There are two other people in my program who came to Stockholm from the engineering school at UT. One guy is East Asian, the other Indian, and they are both electrical engineering (EE – pronounced ‘double E’) majors. Being a EE is enough to ensure that back home, the three of us probably would have never met. EE is universally understood to be the most difficult of all the engineering majors at UT, and the students who study it are a special group. They’re incredibly intelligent, very hard working, focused, maybe a teeny bit odd, and honestly don’t associate with non-EEs very much. But our first week here abroad we bonded instantly, if for no other reason than because as Americans (honestly as Texans), we understand each other fundamentally in a way that other students do not. We are comfortable with each other, and when the world around us is foreign, it is nice to have people with shared American background and experiences with whom to bond. However last week I invited my UT friends over to dinner with some of the new friends I’ve made here abroad, and I realized that maybe our bond isn’t built simply on being Americans, but specifically, on being minorities in America.

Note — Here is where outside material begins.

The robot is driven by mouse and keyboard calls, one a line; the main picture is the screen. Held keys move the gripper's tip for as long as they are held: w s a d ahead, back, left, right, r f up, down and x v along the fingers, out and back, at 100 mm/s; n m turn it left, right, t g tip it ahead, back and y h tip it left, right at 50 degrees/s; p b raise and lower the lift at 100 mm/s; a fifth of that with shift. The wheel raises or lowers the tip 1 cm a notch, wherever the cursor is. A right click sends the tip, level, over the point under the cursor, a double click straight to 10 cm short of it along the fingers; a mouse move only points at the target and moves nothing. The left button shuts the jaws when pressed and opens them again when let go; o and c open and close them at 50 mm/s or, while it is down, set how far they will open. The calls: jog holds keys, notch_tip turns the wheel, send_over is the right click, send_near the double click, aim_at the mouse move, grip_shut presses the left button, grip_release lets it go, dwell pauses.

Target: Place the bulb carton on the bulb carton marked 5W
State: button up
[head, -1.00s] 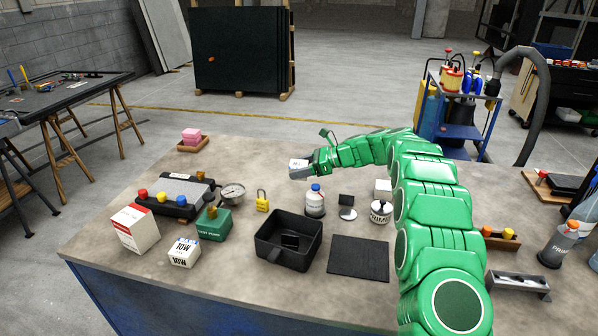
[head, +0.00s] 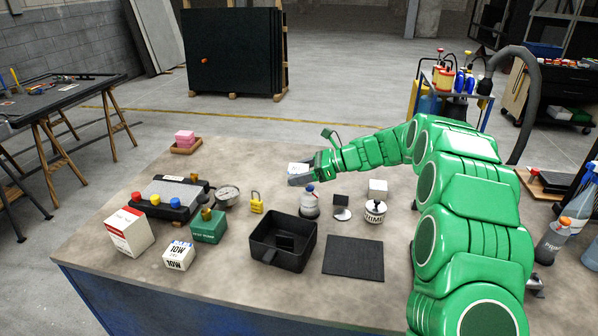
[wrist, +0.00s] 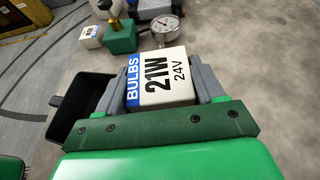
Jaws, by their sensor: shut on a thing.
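My gripper (head: 301,178) is shut on a white bulb carton (wrist: 161,78) with a blue band, marked "BULBS 21W 24V". It holds the carton between its two grey fingers, above the far middle of the bench; the carton also shows in the head view (head: 298,168). No carton with a readable 5W mark shows. A small white box (head: 378,187) stands right of my gripper, with no readable marking. Another white and blue carton (head: 179,256), marked 10W, stands at the front left; it seems to show at the top of the wrist view (wrist: 91,36).
A red and white box (head: 128,231), a green box (head: 208,228), a yellow padlock (head: 256,204) and a gauge (head: 228,195) stand left.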

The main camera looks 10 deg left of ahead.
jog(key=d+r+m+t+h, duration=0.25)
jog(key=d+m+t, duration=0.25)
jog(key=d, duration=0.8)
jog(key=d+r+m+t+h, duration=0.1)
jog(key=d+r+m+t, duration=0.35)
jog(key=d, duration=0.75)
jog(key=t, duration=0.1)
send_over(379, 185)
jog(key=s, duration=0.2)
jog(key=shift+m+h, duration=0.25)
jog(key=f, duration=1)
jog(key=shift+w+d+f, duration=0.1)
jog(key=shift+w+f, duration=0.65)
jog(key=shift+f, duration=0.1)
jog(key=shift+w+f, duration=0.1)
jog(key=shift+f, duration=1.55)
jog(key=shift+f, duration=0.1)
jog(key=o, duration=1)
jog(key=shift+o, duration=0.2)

The evening was trying, to say the least. And it wasn’t because of any overt prejudice on the part of my white friends who, being international students, fundamentally don’t understand the way race relations work in America. If they said or say anything offensive I know that it is from a place of ignorance, not malice, and ignorance can be remedied if people are willing to learn (which they are). No, the issue was with my friends from home, and the self-hatred they oozed from every pore. Every other sentence they said had to do with a racial stereotype, a racist occurrence or anecdote, an insensitive joke. At one point my Asian friend told us the story of how some ‘friend’ of his from back home tells the difference between Chinese people and Japanese people…and then proceeded to place his hands at the corners of his eyes, and slant them first upward, then downward. It was horrifying to watch. Not just because it was an incredibly racist joke, and not funny in any way, but because I know how exhausting it was to tap dance for white people, to feel that he had to put on a show, that the only way the people in the room would accept him was if he proved his inferiority to them. I know how it feels to lowkey hate yourself, to break and bend and mold yourself into something you’re not to “fit-in” with white people, even if only as a source of entertainment. They were self-deprecating to the point of pain. I watched as they belittled themselves more and more, trying way too hard to impress people who didn’t ask for their dignity, who didn’t need constant reminders of their differences and imagined superiority to be friends with them.
Everyone was uncomfortable, and they legitimately could not tell. They were just doing what they had always done, no doubt what they have done in the states their entire lives. I always imagine that black people in America are the only ones really suffering, and forget that every minority group in America has been discriminated against to some degree at some point in time. We all have our internalized pain, our cultural proclivities that others find strange and thus make no effort to understand. We are all trying to adapt, to thrive in this melting pot of a place, full of people of different races and ethnic backgrounds…that none of the white people wanted there. And this sentiment among white people hasn’t changed that much. It’s actually really interesting to hear the views some of my international friends have regarding immigration. People of color (POC) are fine….as long as they stay in their respective countries. This is potentially problematic when it comes to refugees, people fleeing from civil wars and victims of legitimate tragedies, but I hold my tongue because international politics is something I admittedly know very little about, and because I understand that newness, that difference, is alarming to most people. Any people.
In the states however, there is no choice to just stay with the people most like you (although Lord knows we try). We have to mix, to interact with each other at some point or another in our lives, and as a collective nation…we just aren’t very good at it. The reason all the black kids sit together in the cafeteria, why POC aren’t allowed into white fraternities and sororities, why the brown and Asian communities are some of the tightest I have every seen, why I feel at home here in Sweden around people I would ordinarily have nothing in common with, is the same. People gravitate to others that are similar to them, that understand them, and that they are comfortable with. And it is easier to avoid each other than it is to legitimately try and understand one another.
I think that difference is beautiful. I think that it’s important to have friends of different backgrounds, and to recognize that a world exists outside of our comfort zone. One of the best things about my experience abroad so far is that I am learning how to positively interact with people that are radically different than me. To be totally honest, I haven’t tried to really befriend a white person in nearly 2 years, so this was a huge adjustment for me (and before you judge, think about how many black friends you have, or even if society forces you to think about things like “why aren’t you friends with more black kids?” “why do you only hang out with white people?”*inward eye roll*). I love that I am learning how to discuss differences in a way that still affirms everyone’s validity. The issue however, at least in America, is that when we do leave our comfort zones and come together, it comes with history. And the history of America (possibly the entire world really) is white dominion over everyone else. Period. To be unaware of that history, to ignore it, or pretend that it has no bearing on the present, is to also make no effort to subvert or overcome it. And if we don’t recognize and address the negative impacts that the past has on the present, if we aren’t honest with ourselves and with each other about the way we view our differences, then we end up at a dinner party in 2016, half a world away, hurting ourselves and denying our culture to make other people (white people) feel comfortable.